Tengah pekan pada akhir Januari lalu, saat malam masih muda, ruang tamu
sebuah lokasi hiburan di pusat Kota Bandung itu dihangatkan beberapa
penerima tamu berbaju seksi yang siap mengantar tamu ke etalase
perempuan penghibur. Itulah secuplik dunia malam Kota Bandung, yang
gelegaknya terus berdenyut hingga dini hari, dan tiap hari pula.
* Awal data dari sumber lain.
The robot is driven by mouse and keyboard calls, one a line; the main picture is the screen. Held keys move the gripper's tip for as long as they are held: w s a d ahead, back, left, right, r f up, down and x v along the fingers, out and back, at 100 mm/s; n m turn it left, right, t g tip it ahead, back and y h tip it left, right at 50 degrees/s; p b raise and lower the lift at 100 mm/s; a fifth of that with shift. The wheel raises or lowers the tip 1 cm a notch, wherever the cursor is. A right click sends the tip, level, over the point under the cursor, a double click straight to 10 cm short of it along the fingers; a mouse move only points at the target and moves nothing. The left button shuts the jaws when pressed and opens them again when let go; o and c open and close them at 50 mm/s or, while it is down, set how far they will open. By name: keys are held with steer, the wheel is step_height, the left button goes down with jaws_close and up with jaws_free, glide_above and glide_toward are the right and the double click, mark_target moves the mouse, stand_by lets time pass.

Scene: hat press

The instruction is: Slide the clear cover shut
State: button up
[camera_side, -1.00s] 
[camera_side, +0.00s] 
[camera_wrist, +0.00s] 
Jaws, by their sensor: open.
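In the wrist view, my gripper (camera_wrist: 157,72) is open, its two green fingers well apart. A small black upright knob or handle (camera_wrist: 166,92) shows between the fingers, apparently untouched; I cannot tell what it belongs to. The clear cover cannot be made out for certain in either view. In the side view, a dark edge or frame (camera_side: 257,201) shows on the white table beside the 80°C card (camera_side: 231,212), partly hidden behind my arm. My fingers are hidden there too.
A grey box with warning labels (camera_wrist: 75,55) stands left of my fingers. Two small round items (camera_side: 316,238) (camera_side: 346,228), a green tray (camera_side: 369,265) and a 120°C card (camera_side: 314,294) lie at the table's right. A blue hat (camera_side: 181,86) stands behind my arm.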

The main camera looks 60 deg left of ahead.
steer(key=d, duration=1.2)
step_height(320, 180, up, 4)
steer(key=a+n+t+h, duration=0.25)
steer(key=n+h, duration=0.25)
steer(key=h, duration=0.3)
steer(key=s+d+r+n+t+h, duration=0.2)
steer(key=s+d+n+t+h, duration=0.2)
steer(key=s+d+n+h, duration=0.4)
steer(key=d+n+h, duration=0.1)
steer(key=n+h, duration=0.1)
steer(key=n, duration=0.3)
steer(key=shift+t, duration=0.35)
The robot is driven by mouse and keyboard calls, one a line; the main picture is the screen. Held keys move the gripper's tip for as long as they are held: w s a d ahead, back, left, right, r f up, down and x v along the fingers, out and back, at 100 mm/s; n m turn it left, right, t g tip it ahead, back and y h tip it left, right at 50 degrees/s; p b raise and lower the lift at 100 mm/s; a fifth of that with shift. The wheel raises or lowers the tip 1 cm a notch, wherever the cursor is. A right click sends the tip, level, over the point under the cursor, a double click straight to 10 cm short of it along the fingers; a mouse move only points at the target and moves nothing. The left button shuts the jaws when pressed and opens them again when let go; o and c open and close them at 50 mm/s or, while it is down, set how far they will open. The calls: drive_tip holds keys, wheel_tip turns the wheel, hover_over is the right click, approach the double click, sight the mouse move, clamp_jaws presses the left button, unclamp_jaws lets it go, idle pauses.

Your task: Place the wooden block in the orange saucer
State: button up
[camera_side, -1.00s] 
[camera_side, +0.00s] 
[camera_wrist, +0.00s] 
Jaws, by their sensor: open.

Kalau sudah cocok dan enjoy dengan tamu, kami bisa saja janjian ketemu setelah di ruang karaoke. Apa pun bisa terjadi,"
-- Vire
“Silakan,
pak… Mari kita lihat,” tutur salah seorang dari penerima tamu, sembari
mengajak menyusuri lorong remang-remang, yang lebarnya hanya sekitar
satu meter. Perjalanan berakhir di luar sebuah kamar terang benderang,
dengan belasan perempuan berbaju seronok, berikut nomor di dada.
Di
sinilah pasar hiburan malam Kota Kembang, yang menyediakan hiburan bagi
hasrat lelaki. Para tamu, tentu saja pria, mengintip para perempuan
lewat jendela nako. Para perempuan yang berdandan secantik dan seseksi
mungkin itu pun siap ”bertugas” jika nomornya terpilih dan dipanggil si
penerima tamu.
Sembari menggaet tangan si tamu, perempuan penerima
tamu itu gesit mencarikan kamar, atau lebih tepat dinamai bilik.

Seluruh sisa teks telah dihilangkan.